Morgan M. Bulkeley Stadium was located on the southeast corner of Hanmer Street and George Street in Hartford, Connecticut.
The ballpark originated in 1921 as Clarkin Field, named in honor of its builder, Jim Clarkin, the owner of the Eastern League Hartford Senators. After a fire in 1927, the ballpark was rebuilt. Clarkin sold the team the following year and the ballpark was renamed Bulkeley Stadium in honor of Baseball Hall of Famer Morgan G. Bulkeley, the first president of the National League as well as a former president of Aetna Insurance Company, and a former politician (Connecticut Governor, U.S. Senator, and Hartford Mayor). Bulkeley had lived in Hartford and died in 1922.
The site today is occupied primarily by Ellis Manor Nursing and Rehabilitation Center. Hartford native Norm Hausmann spearheaded a drive to get a historic marker placed at the former site of Bulkeley Stadium. The marker sits at the entrance to Ellis Manor on George Street in what was once left field.
Clarkin Field/Bulkeley Stadium was home to the Eastern League Hartford Senators from 1921 to 1932 (in 1934 the Senators returned for one season to Bulkeley Stadium as part of the Northeastern League). Bulkeley Stadium also was home to the Eastern League Hartford Bees from 1939 to 1945 (also known as the Laurels), and the Eastern League Hartford Chiefs from 1946 to 1952. The Bees, Laurels, and Chiefs all were affiliated with the National League Boston Braves. The integrated semi-pro Savitt Gems (named after long time Hartford jeweler Bill Savitt) also played at Bulkeley Stadium. One of the stars of Savitt Gems was Johnny “Schoolboy” Taylor, a high school phenomenon who pitched for Bulkeley High School and later for the Negro National League Pittsburgh Crawfords and the Negro National League New York Cubans. In 1949, Taylor pitched for the Hartford Chiefs at Bulkeley Stadium.
Clarkin Field also was home to the Hartford Blues football team in 1925 (the following season the Blues played their one professional season in the National Football League).
The location of home plate is marked with a granite plaque near the northeast corner of Ellis Manor, to the left of the front entrance. To better appreciate the former site of Bulkeley Stadium, click here: Courant.com for a vintage aerial photo of Bulkeley Stadium.
The grandstand directly behind home plate was located where Hanmer Street terminates just northeast of Ellis Manor.
Although the ballpark was demolished in 1960, a chain link fence that ran alongside the third base grandstand dating back to Bulkeley Stadium remains on the site. The fence is clearly visible in the vintage photograph of Bulkeley Stadium that appears at the beginning of this blog. Although not quite as historically significant as the John T. Brush Memorial Stairway located near the former site of the Polo Grounds, the fence certainly is worth noting given its connection to Bulkeley Stadium.

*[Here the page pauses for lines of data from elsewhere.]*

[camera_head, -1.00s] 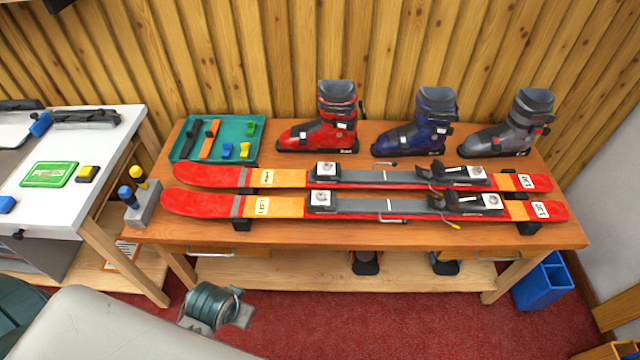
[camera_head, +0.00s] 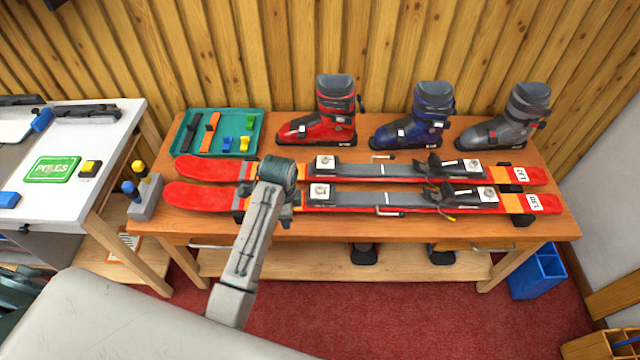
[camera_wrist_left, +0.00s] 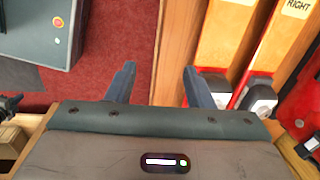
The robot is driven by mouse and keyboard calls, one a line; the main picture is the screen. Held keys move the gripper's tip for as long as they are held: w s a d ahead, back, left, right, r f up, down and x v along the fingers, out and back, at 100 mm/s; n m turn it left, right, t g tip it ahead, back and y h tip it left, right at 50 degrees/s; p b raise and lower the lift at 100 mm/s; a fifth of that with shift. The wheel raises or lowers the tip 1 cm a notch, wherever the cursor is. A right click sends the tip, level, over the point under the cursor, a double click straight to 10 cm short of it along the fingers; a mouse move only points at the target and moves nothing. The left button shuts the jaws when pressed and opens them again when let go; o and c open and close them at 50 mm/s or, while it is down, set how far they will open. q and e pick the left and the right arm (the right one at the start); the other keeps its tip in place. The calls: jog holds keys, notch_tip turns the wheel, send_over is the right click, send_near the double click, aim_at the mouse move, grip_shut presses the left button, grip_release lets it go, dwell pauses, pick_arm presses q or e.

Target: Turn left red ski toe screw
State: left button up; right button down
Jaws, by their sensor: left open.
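The left red ski (camera_head: 195,195) lies nearer the bench's front edge. Its toe piece (camera_head: 320,194) has a white top with a small round screw. The right red ski (camera_head: 205,170) lies behind it; its RIGHT label shows in the left wrist view. My left gripper (camera_head: 279,180) is over the left ski, just left of its toe piece, covering the orange band. In the left wrist view my left gripper (camera_wrist_left: 160,86) is open and empty. Its right finger appears beside a toe piece (camera_wrist_left: 213,88), which is partly hidden. My right gripper is out of view.
Red (camera_head: 318,128), blue (camera_head: 412,130) and grey (camera_head: 505,120) boots stand behind the skis. A teal tray (camera_head: 258,113) with clips and a bottle holder (camera_head: 147,203) are at the left. Heel pieces and brake arms stick up at the right.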

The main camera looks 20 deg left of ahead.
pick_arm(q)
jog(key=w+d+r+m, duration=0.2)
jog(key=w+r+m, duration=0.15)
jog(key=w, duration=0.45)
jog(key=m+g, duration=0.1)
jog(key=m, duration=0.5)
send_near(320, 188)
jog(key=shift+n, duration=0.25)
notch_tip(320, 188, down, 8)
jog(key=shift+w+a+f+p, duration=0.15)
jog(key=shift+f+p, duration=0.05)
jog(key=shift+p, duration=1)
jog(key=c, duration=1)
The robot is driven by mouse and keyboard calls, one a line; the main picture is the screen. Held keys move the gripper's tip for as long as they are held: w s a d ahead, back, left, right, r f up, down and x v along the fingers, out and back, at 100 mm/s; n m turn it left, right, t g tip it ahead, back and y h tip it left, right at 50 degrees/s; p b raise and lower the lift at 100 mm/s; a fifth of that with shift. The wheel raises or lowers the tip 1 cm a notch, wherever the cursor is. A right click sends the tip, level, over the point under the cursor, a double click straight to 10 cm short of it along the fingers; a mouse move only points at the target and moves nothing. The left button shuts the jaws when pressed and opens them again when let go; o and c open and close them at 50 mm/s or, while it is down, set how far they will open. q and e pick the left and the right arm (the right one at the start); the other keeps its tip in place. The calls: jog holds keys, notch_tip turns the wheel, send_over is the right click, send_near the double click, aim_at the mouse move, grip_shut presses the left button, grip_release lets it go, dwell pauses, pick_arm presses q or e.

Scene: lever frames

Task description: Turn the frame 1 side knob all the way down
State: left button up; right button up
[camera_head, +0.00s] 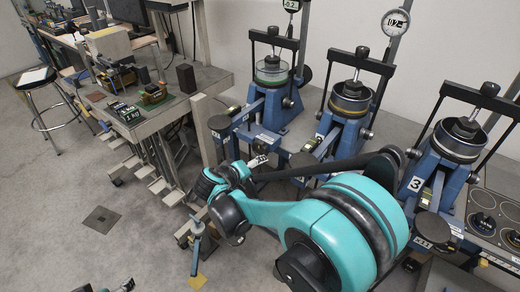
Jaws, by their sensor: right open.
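Frame 1 (272,108) is the leftmost of three blue lever frames along the back wall, with a clear cup and a black crossbar on top. A small round side knob (288,102) shows on its right side; its exact setting is too small to read. My right gripper (193,246) hangs over the floor in front of the bench, well left of and nearer than frame 1. It is open, empty and apart from the knob. A small part of my left gripper (122,286) shows at the bottom edge; its jaws are not clear.
Frame 2 (346,105) and frame 3 (436,165) stand to the right. My teal right arm crosses before them. A workbench (150,115) with a 1 kg weight (127,112) is at left. A stool (35,80) stands far left. The left floor is mostly clear.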

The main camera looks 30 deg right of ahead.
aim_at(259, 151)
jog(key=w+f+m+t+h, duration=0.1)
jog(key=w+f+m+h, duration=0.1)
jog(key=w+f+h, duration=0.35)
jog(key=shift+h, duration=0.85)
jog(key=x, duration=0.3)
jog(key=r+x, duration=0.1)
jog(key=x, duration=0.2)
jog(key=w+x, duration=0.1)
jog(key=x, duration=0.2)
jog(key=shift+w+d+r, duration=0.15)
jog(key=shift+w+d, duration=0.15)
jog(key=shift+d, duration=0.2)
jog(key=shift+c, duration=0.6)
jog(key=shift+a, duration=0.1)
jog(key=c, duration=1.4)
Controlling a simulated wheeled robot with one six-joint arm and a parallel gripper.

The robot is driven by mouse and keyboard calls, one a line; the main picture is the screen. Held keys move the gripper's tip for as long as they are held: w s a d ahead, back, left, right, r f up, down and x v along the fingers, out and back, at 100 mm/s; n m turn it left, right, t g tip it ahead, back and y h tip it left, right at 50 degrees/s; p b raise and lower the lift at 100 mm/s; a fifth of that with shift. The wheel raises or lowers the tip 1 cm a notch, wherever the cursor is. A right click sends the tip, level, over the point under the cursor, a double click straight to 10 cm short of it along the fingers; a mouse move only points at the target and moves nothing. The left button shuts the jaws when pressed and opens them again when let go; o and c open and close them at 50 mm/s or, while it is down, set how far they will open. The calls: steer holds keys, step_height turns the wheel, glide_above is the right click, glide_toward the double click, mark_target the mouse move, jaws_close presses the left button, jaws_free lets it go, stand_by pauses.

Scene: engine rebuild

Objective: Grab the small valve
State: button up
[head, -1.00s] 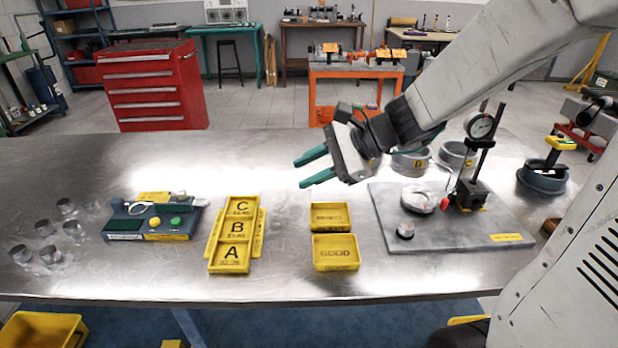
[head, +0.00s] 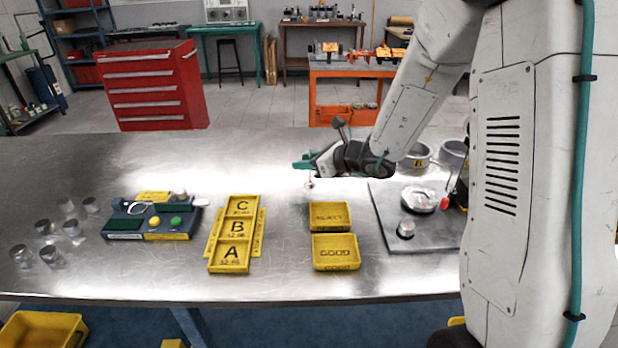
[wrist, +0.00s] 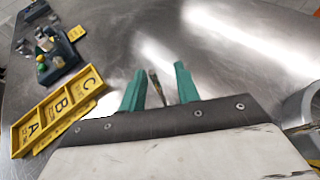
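The small valve (head: 309,184) appears as a small metal piece just below my gripper (head: 303,164), over the bare table behind the yellow trays. In the wrist view a thin dark stem (wrist: 155,86), which looks like the same valve, shows between the two teal fingers of my gripper (wrist: 159,75). The fingers are apart, with a gap on both sides of the stem. Its lower end is hidden behind the gripper body. I cannot tell how high the fingers are above the table.
Yellow REJECT (head: 330,215) and GOOD (head: 335,252) trays stand in front of the gripper. A yellow A-B-C tray (head: 234,228) and a blue-grey device (head: 152,222) are to the left. A grey plate (head: 400,238) with a gauge setup is right. The table behind and left is clear.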

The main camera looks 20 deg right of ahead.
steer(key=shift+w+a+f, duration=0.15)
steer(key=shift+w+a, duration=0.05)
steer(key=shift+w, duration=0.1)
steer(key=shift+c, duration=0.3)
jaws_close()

The third base grandstand paralleled a driveway that now runs north and south along the eastern side of the Ellis Manor.
Bulkeley Stadium was a basic, no frills ballpark. A single deck, covered grandstand ran from third base to the left field corner. Uncovered wood bleachers continued from third base to the right field corner.
First base was located in front of what is now a covered driveway near the front door entrance to Ellis Manor.
The driveway from George Street into Ellis Manor was once left field.
Some residences that ring the parameter of the ballpark site date to the time of Bulkeley Stadium. A few “new” houses actually sit on the former stadium site. One such house, at 204 George Street, sits in what was once the left field grandstand.
The open side yard at 204 George Street was once the left field corner.
Right Field to Center field ran north to south along George Street.
The center field was located across from the intersection of George Street and Goodrich Street where a grove of trees now sits.
Inside the front entrance to Ellis Manor, across from the reception desk, is a wall of fame honoring the memory of Bulkeley Stadium. Many future Baseball Hall of Famers played for Hartford at Bulkeley Stadium, including Lou Gehrig, Leo Durocher, Hank Greenberg, Johnny Sain, and Warren Spahn. The wonderful staff at the nursing home and rehabilitation center are proud of their facility’s connection to professional baseball and are very helpful answering questions about the ballpark.
After 65 seasons without professional baseball, Hartford once again will have professional team beginning in 2016. The Eastern League Rock Cats are moving from their current home in New Britain Stadium to a new ballpark located at Main Street and Trumbull Street in the “Downtown North” section of Hartford, just five miles north of the former site of Bulkeley Stadium.
The City recently secured property in downtown Hartford at the intersection of Main Street and Trumbell Street, approximately three miles north of Bulkeley Stadium. Although professional baseball will never return to the site of Bulkeley Stadium, it is still possible to play catch in the left field corner of the old ballpark site – that is, as long as the folks who own the side yard at 204 George Street don’t mind you doing so.